Besides, I don’t understand why param’s name attribute is implied in XHTML 1.0 Strict while it’s required in other XHTML 1.0 and HTML 4.01 DTDs.
If it’s not an error then what is it?
On April 23, 2009, 16:13 CEST, Francesco said:
@Ben Reimers: Please look at this article. Google doesn’t omit the doctype to reduze file size. They do it because they don’t care.
On May 29, 2009, 7:48 CEST, John B said:
Short answer: Xhtml wins!
Why: Valid XHTML is more strict and less forgiving. This makes layout engines’ code paths easier. With all of HTMLs omitted tags and “messiness”, todays layout engine have to work harder to understand just what the hell the page means. Simple is faster.
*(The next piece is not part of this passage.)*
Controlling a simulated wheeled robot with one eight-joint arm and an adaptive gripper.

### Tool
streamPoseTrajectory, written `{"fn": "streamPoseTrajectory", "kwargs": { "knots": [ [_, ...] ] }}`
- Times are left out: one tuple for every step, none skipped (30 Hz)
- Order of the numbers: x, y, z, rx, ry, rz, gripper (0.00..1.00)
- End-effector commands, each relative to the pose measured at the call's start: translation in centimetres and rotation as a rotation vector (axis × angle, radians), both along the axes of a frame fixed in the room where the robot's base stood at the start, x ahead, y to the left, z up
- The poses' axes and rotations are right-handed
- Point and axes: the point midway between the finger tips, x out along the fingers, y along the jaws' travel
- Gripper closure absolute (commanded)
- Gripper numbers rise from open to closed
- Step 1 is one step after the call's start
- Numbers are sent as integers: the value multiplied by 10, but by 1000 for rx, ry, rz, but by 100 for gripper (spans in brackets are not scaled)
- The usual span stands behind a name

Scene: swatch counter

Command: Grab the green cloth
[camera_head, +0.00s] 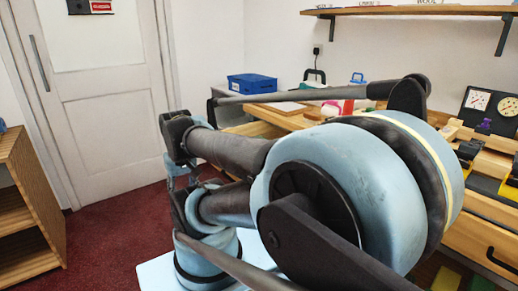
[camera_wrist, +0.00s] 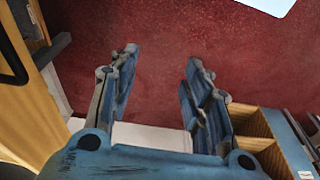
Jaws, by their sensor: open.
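A dark green patch (camera_head: 446,279) shows at the bottom right edge of the head view, below the counter drawers and beside a yellow one. It may be the green cloth, but it is cut off and I cannot tell for sure. My gripper (camera_wrist: 162,58) is open in the wrist view, its two blue-grey fingers well apart. Only dark red carpet shows between the fingers, and nothing is held. No green cloth shows in the wrist view. My arm covers the middle of the head view and hides part of the counter.
The wooden counter (camera_head: 490,207) runs along the right, with a blue box (camera_head: 252,84) towards its far end and a black gauge panel (camera_head: 490,112) on it. A wooden shelf unit (camera_head: 30,210) stands at left. Red carpet (camera_head: 105,235) is clear before the white door (camera_head: 112,110).

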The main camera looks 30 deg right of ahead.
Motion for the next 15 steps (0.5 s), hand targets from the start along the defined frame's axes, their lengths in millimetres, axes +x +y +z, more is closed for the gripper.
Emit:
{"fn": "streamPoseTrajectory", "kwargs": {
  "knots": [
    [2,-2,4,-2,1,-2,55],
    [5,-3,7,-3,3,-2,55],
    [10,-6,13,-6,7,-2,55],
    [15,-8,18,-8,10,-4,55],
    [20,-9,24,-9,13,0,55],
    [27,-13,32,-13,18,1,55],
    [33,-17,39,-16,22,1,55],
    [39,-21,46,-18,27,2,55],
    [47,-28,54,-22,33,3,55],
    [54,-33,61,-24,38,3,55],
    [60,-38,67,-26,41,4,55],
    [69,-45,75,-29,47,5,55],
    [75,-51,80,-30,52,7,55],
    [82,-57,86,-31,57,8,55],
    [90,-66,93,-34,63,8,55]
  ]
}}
HTML is loose and forgiving, why? Because it was defined for humans to write it. XHTML on the other hand is more redundant and something more geared for a machine to produce. Everyday, fewer and fewer pages are written by hand. Eventually the code quality of the pages should increase which would lessen the need for layout engines that handle sloppy code. Eventually browser manufacturers can drop the HTML engines and just use the faster and simpler XHTML engines.
If you’re not sure about XHTML being easier to parse into the DOM tree, just read up on XML parser internals!
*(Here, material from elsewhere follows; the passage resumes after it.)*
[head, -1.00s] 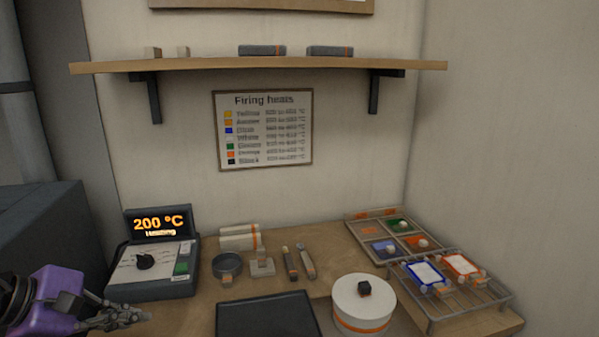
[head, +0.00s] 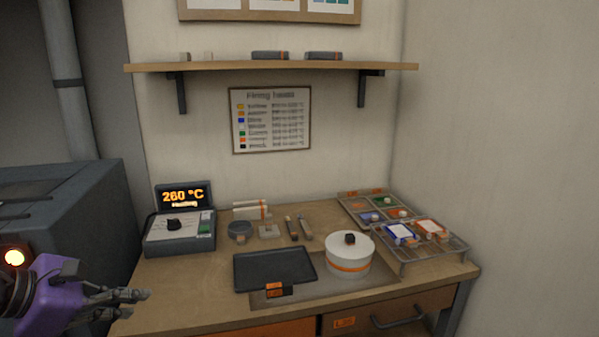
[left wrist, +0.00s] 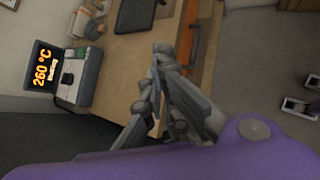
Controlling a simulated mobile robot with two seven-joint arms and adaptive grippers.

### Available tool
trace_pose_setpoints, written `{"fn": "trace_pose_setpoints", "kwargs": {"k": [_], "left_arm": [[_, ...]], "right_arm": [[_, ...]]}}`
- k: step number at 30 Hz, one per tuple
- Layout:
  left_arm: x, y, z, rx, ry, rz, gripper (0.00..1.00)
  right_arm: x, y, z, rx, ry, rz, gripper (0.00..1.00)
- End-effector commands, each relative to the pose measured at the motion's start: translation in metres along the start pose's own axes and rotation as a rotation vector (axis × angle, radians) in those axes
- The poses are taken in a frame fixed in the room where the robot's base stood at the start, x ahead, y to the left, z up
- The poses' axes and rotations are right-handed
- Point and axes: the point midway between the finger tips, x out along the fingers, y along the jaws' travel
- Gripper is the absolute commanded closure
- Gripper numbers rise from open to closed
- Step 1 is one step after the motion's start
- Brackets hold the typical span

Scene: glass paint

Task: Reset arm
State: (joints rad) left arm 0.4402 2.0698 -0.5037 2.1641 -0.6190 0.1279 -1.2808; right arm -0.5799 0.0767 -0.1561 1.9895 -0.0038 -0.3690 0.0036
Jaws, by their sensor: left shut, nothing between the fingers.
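My left gripper (head: 128,296) is at the lower left of the head view, on a purple wrist, left of the table's front edge. Its fingers are shut with nothing between them. In the left wrist view the gripper (left wrist: 160,55) shows from close up, its fingertips together over the table's edge. The controller (head: 180,225) stands on the left end of the table and its display reads 260 °C; the smaller line under it is blurred. The controller also shows in the left wrist view (left wrist: 75,75). My right gripper is not in view.
A dark tray (head: 275,268) and a white lidded pot (head: 349,256) stand mid-table. A wire rack (head: 437,250) with blue- and red-edged tiles is at the right. A dark kiln-like box (head: 60,215) with a lit round lamp stands left. A shelf (head: 280,68) hangs above.

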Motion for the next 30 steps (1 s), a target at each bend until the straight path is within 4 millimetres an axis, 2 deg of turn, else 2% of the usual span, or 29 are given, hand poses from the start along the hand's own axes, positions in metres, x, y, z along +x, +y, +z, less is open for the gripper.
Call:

On May 31, 2009, 17:18 CEST, Duri [SVK] said:
I hate XHTML restrictions. In XHTML, I must use quotes around attribute values, close every li, tr, td etc., write disabled=”disabled”… HTML hasn’t so strict rules.
XHTML is also slower than HTML.
On May 6, 2010, 16:54 CEST, Mike Hopley said:
Omitting optional tags is a nice idea, but you have to be careful. For instance, consider the following valid HTML document (rendered in pseudo-code for the comments):
[!doctype html] [html lang="en"] [title]Implied DOM test (IE)[/title] [div] [form action=""] [p][input]Test [/form] [/div]
Here, omitting the optional [head] tag mangles the DOM in IE. Just try it.
I’m astonished that Google is recommending such dangerous practices. Theory is all very well, but could we please stick to recommending things that actually work? And by “work”, I mean “work robustly”, rather than “work most of the time and then fail unpredictably”.